• Exercise aim:
Leave out the pictures and transcribe the rest of the records exactly.

• Data extract:
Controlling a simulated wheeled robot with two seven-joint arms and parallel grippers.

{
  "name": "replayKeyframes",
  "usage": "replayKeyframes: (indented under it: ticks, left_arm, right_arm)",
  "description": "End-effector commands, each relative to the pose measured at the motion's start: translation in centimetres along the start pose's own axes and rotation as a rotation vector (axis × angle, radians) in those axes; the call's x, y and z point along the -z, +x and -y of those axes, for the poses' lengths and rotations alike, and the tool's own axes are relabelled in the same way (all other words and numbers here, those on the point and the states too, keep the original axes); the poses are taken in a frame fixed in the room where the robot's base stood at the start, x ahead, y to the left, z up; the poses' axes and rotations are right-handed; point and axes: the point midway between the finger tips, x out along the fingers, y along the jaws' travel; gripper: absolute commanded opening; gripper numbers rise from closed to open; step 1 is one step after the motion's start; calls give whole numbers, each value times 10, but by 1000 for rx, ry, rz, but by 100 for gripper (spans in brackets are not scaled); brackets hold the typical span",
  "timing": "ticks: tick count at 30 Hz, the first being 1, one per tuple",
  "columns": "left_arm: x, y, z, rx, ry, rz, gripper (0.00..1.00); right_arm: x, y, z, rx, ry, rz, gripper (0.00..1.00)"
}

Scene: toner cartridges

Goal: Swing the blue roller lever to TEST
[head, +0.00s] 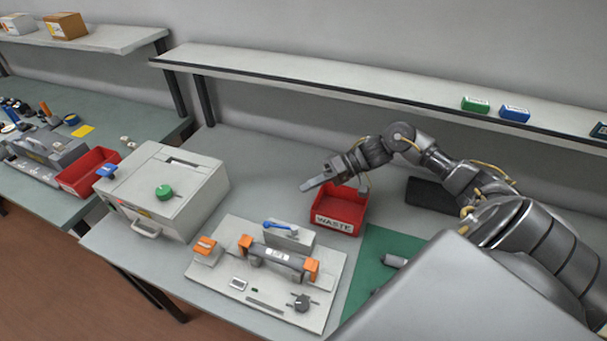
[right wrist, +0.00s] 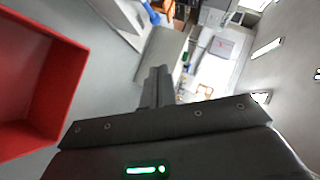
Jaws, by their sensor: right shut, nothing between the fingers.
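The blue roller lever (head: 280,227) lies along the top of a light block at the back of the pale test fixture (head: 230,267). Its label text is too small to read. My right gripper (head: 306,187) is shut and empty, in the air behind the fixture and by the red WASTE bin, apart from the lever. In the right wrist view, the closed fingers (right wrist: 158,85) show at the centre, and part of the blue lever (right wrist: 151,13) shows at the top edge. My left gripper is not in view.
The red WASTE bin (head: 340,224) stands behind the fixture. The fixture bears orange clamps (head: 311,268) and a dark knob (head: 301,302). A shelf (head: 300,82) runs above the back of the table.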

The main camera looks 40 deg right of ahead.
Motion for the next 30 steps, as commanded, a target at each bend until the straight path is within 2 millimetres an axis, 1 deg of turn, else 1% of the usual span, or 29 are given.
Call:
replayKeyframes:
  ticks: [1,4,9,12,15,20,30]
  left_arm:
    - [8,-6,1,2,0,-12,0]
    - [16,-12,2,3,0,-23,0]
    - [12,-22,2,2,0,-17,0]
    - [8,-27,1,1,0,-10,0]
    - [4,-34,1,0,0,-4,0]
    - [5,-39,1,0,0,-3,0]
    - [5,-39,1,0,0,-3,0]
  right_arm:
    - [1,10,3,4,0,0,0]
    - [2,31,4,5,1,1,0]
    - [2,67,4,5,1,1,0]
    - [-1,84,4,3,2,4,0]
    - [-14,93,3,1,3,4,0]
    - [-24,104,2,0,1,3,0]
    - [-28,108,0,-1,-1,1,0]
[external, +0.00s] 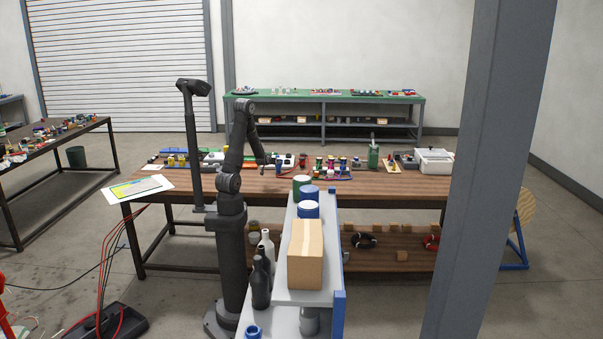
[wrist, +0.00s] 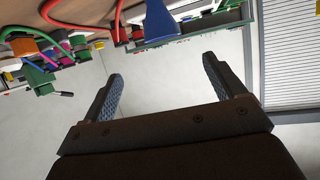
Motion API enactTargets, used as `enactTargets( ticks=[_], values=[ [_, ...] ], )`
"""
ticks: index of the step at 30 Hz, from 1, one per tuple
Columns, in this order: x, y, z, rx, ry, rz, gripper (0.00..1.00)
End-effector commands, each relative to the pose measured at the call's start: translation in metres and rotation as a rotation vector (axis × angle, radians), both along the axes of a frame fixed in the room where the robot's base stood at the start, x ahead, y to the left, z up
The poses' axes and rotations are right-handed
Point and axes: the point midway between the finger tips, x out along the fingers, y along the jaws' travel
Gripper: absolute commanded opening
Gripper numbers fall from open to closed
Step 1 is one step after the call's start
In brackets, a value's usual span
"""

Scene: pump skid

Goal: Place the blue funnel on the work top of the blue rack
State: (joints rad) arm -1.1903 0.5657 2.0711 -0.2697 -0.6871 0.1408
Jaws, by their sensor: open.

• Expected output:
Controlling a simulated wheeled robot with two seven-joint arms and parallel grippers.

{
  "name": "replayKeyframes",
  "usage": "replayKeyframes: (indented under it: ticks, left_arm, right_arm)",
  "description": "End-effector commands, each relative to the pose measured at the motion's start: translation in centimetres along the start pose's own axes and rotation as a rotation vector (axis × angle, radians) in those axes; the call's x, y and z point along the -z, +x and -y of those axes, for the poses' lengths and rotations alike, and the tool's own axes are relabelled in the same way (all other words and numbers here, those on the point and the states too, keep the original axes); the poses are taken in a frame fixed in the room where the robot's base stood at the start, x ahead, y to the left, z up; the poses' axes and rotations are right-handed; point and axes: the point midway between the finger tips, x out along the fingers, y along the jaws' travel; gripper: absolute commanded opening; gripper numbers rise from closed to open; step 1 is one step after the motion's start; calls give whole numbers, each value times 10, but by 1000 for rx, ry, rz, but by 100 for gripper (spans in brackets are not scaled); brackets hold the typical span",
  "timing": "ticks: tick count at 30 Hz, the first being 1, one per tuple",
  "columns": "left_arm: x, y, z, rx, ry, rz, gripper (0.00..1.00); right_arm: x, y, z, rx, ry, rz, gripper (0.00..1.00)"
}

Scene: toner cartridges

Goal: Swing the blue roller lever to TEST
[head, +0.00s] 
[right wrist, +0.00s] 
Jaws, by their sensor: right shut, nothing between the fingers.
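The blue roller lever (head: 280,227) lies along the top of a light block at the back of the pale test fixture (head: 230,267). Its label text is too small to read. My right gripper (head: 306,187) is shut and empty, in the air behind the fixture and by the red WASTE bin, apart from the lever. In the right wrist view, the closed fingers (right wrist: 158,85) show at the centre, and part of the blue lever (right wrist: 151,13) shows at the top edge. My left gripper is not in view.
The red WASTE bin (head: 340,224) stands behind the fixture. The fixture bears orange clamps (head: 311,268) and a dark knob (head: 301,302). A shelf (head: 300,82) runs above the back of the table.

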The main camera looks 40 deg right of ahead.
Motion for the next 30 steps, as commanded, a target at each bend until the straight path is within 2 millimetres an axis, 1 deg of turn, else 1% of the usual span, or 29 are given.
Call:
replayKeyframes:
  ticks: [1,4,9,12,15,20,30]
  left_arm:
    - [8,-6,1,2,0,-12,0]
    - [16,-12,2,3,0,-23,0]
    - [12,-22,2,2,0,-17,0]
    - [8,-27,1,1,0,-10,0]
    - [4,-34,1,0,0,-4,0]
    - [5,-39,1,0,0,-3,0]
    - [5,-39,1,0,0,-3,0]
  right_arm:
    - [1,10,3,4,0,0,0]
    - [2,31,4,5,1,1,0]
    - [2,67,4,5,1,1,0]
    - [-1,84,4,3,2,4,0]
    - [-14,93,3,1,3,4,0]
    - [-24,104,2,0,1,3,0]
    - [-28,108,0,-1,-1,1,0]
[external, +0.00s] 
[wrist, +0.00s] 
Motion API enactTargets, used as `enactTargets( ticks=[_], values=[ [_, ...] ], )`
"""
ticks: index of the step at 30 Hz, from 1, one per tuple
Columns, in this order: x, y, z, rx, ry, rz, gripper (0.00..1.00)
End-effector commands, each relative to the pose measured at the call's start: translation in metres and rotation as a rotation vector (axis × angle, radians), both along the axes of a frame fixed in the room where the robot's base stood at the start, x ahead, y to the left, z up
The poses' axes and rotations are right-handed
Point and axes: the point midway between the finger tips, x out along the fingers, y along the jaws' travel
Gripper: absolute commanded opening
Gripper numbers fall from open to closed
Step 1 is one step after the call's start
In brackets, a value's usual span
"""

Scene: pump skid

Goal: Place the blue funnel on the work top of the blue rack
State: (joints rad) arm -1.1903 0.5657 2.0711 -0.2697 -0.6871 0.1408
Jaws, by their sensor: open.

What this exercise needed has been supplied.